### The exercise
Identify the line with "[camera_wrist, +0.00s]"; copy word for word that line and every one after it, to the end of the listing. Exclude pictures.

### Dataset excerpt
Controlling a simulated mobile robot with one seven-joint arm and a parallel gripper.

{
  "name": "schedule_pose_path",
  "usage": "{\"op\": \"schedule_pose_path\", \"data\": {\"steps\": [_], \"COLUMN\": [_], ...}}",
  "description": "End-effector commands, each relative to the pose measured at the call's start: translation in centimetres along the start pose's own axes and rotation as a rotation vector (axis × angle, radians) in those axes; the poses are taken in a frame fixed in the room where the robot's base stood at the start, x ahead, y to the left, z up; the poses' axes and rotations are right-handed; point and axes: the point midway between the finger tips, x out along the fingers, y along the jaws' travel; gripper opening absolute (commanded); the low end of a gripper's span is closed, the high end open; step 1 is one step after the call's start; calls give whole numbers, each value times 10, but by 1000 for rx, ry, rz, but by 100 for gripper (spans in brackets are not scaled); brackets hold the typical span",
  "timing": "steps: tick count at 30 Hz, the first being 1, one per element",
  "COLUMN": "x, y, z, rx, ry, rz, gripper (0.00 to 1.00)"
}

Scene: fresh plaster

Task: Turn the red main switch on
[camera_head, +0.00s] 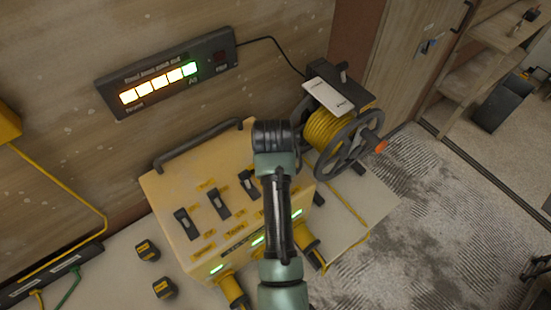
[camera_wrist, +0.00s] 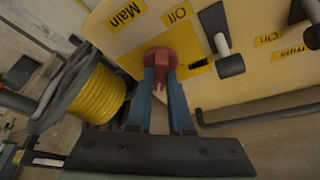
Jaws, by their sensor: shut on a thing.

### Response for this exercise
[camera_wrist, +0.00s] 
Jaws, by their sensor: shut on a thing.

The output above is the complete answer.